Questa storia è inoltre la storia di uno Stato presente, puntuale e umano come testimoniano le parole di Ninetta Burgio di fronte ad una platea, quella dei Testimoni di giustizia, che con le istituzioni spesso si trova invece ad interagire in maniera poco soddisfacente. “Gli uomini delle forze dell’ordine sono venuti a
casa in punta di piedi, abbracciando il mio dolore, con una finezza
d’animo che mi hanno veramente stordito. Mi
hanno accompagnato in questi giorni, non mi hanno mai lasciato sola
dalla scomparsa di Pierantonio. Tutte le volte che ho chiesto di parlare
con loro, non mi hanno mai chiuso la porta – commenta Burgio”.

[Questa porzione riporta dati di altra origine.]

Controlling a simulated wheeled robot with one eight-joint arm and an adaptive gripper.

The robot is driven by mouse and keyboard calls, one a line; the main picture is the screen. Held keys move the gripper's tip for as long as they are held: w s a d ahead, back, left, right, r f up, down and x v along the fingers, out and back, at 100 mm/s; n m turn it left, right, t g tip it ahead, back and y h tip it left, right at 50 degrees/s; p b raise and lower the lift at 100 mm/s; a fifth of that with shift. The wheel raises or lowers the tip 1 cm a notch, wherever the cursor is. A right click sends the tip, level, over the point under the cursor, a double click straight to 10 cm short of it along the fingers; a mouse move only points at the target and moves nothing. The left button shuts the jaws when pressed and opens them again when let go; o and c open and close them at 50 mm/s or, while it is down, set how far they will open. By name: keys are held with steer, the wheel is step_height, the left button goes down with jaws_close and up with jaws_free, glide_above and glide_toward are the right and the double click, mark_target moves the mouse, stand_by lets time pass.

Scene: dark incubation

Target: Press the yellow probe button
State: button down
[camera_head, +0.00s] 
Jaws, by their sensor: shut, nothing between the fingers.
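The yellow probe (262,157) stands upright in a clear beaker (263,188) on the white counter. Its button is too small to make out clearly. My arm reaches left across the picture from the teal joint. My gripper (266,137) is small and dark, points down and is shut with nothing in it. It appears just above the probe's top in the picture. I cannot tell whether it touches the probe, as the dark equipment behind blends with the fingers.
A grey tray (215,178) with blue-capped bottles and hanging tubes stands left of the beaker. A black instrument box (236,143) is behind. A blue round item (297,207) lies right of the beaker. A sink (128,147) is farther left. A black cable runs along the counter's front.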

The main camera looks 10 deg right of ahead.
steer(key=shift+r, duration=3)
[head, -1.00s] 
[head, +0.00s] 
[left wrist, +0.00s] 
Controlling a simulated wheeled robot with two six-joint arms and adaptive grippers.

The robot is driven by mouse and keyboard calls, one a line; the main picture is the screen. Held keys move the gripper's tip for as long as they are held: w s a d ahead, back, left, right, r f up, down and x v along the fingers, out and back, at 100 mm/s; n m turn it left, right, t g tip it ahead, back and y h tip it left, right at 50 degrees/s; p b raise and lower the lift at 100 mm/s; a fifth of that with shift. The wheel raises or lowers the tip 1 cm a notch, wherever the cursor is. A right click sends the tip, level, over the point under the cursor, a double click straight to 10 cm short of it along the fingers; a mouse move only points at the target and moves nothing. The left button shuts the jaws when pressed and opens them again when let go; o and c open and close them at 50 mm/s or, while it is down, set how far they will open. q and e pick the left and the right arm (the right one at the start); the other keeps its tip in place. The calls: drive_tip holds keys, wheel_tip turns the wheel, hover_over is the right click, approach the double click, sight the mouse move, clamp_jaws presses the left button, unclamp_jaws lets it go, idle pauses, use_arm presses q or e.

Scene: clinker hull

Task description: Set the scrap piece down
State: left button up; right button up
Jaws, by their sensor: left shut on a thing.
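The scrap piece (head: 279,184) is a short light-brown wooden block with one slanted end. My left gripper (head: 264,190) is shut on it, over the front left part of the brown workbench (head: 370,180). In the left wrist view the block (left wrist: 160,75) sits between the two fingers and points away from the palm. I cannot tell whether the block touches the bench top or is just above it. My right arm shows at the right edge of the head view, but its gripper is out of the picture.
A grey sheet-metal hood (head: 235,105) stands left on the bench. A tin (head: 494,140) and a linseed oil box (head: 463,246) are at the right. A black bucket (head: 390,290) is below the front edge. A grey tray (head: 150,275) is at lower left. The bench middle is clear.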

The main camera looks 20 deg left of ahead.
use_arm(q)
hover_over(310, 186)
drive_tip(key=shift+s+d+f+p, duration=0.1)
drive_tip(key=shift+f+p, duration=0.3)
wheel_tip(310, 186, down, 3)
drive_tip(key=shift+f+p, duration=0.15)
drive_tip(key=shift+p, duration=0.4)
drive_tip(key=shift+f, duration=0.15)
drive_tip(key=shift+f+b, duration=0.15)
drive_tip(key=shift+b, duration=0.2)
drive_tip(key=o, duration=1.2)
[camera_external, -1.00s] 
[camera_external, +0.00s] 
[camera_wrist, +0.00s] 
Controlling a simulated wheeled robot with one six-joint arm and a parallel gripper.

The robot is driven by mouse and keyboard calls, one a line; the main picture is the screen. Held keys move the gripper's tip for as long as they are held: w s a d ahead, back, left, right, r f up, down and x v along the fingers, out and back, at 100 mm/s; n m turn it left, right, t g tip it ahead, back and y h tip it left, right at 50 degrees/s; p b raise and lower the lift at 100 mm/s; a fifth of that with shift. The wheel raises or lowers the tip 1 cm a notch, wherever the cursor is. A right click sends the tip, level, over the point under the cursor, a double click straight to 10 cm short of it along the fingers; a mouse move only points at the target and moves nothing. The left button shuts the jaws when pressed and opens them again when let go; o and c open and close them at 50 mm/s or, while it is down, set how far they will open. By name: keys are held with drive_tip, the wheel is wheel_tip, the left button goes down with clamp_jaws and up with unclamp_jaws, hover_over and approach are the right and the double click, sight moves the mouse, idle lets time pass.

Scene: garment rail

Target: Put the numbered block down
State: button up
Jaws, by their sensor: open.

Lascia tutti con una carezza che arriva proprio dalle parole di suo figlio Pierantonio che prima di morire, di fronte alla situazione internazionale, alle guere, aveva scritto : ormai al giorno dopo
non si fa altro che parlare di violenza e criminalità in quest’ultimo
periodo il caso della ex jugoslavia […].  L’uomo non
ha pià rispetto di se stesso e del prossimo, bisogna essere convinti
che il nostro futuro sarà più certo, se si preparano i giovani, se
li si fa diventare responsabili e trasparenti.  Arrivo a chiedermi
se non ci sono altre strade diverse dalla violenza, serve che  ognuno di
noi tenti di non essere passivo a ciò che vede, mostrando agli altri
che bisogna avere attenzione al dolore, anche quando non è il nostro.

Questo era Pierantonio Burgio, giovane ragazzo di 15 anni che credeva nella sua generazione, nella possibilità di cambiamento  e nella necessità di assumersi responsabilità collettive. Viveva a Niscemi Pierantonio, periferia di una Sicilia lontata dai conflitti mondiali ma terra impegnata in un conflitto permanente fra mafia e legalità.

Oggi Ninetta porta con se questo messaggio positivo che la mafia ha creduto di smorzare con le armi. Ma – sembra dire la madre regalandoci questa lettura – le parole sopravvivono alla morte, alle mafie, alle guerre.